* EXERCISE REQUIREMENTS: In the listing below, locate the lines that hold the string "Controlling". Copy those lines.

* SUPPLIED MATERIAL:
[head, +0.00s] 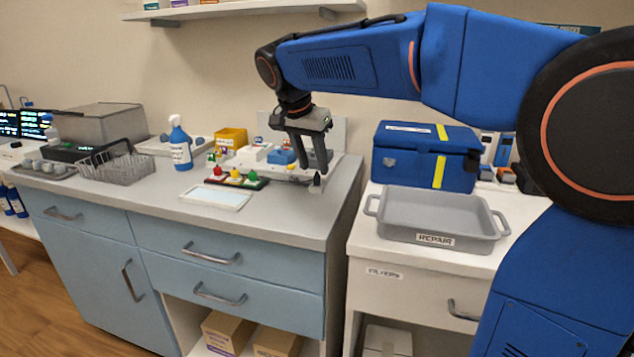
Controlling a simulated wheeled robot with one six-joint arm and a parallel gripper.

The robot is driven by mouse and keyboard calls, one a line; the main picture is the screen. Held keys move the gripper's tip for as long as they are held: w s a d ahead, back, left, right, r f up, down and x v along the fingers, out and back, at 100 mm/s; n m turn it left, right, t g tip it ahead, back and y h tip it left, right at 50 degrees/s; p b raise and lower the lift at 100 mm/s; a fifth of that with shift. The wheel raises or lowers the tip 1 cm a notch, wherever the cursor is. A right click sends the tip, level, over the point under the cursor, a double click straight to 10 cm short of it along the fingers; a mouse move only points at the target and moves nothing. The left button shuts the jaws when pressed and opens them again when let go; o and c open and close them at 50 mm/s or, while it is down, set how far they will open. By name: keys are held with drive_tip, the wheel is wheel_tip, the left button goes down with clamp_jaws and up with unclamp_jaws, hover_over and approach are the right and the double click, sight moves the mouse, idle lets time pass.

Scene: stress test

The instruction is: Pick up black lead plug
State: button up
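A small black plug (317,183) stands upright near the right end of the grey counter (290,215). It looks like the black lead plug, though it is small in this view. My gripper (314,166) hangs above the counter, pointing down, with its fingertips just above and behind the plug. Its two fingers look spread apart, with nothing seen between them. A dark strip (264,184) to the left carries a red plug (217,170), a yellow plug (234,174) and a green plug (252,175).
A white tray (216,197) lies in front of the strip. A yellow bin (231,138) and a spray bottle (180,147) stand behind it. On the right are a grey REPAIR tray (390,228) and a blue case (408,160). The counter front is clear.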

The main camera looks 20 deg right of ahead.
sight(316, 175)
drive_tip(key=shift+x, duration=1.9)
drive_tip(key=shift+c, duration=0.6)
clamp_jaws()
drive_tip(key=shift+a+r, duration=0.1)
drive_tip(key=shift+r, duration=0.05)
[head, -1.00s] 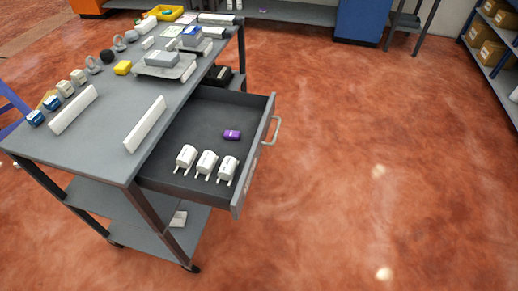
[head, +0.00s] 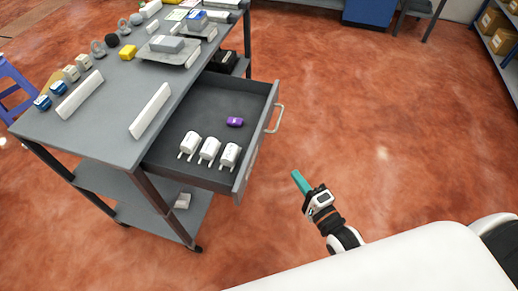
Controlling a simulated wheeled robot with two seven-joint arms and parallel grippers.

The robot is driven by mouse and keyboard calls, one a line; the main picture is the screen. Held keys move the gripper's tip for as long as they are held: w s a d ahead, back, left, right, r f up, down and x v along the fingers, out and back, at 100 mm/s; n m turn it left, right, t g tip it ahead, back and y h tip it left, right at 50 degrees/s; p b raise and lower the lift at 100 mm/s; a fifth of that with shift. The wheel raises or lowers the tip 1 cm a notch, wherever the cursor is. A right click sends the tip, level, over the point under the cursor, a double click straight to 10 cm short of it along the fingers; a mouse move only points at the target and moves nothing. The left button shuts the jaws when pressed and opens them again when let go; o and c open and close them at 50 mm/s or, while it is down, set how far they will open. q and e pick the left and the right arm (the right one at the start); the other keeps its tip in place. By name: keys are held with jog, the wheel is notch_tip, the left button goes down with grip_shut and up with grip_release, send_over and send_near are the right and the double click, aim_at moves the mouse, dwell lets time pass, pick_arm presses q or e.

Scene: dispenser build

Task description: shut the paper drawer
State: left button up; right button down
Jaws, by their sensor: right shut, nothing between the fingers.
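A grey drawer (head: 205,105) stands pulled out from the right side of the workbench cart. Its front panel faces right and carries a pale bar handle (head: 276,119). Inside lie a purple item (head: 235,122) and three white rolls or plug-like pieces (head: 209,150). My right gripper (head: 297,176) is in the lower middle of the head view, to the right of and apart from the drawer front. Its teal fingers are together, with nothing between them. My left gripper is out of view.
A lower shelf (head: 130,185) holds a small white item (head: 182,201). The red floor right of the drawer is clear. Shelving with boxes (head: 493,22) stands at far right.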

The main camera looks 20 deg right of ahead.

* OUTPUT FOR THIS TASK:
Controlling a simulated wheeled robot with one six-joint arm and a parallel gripper.
Controlling a simulated wheeled robot with two seven-joint arms and parallel grippers.

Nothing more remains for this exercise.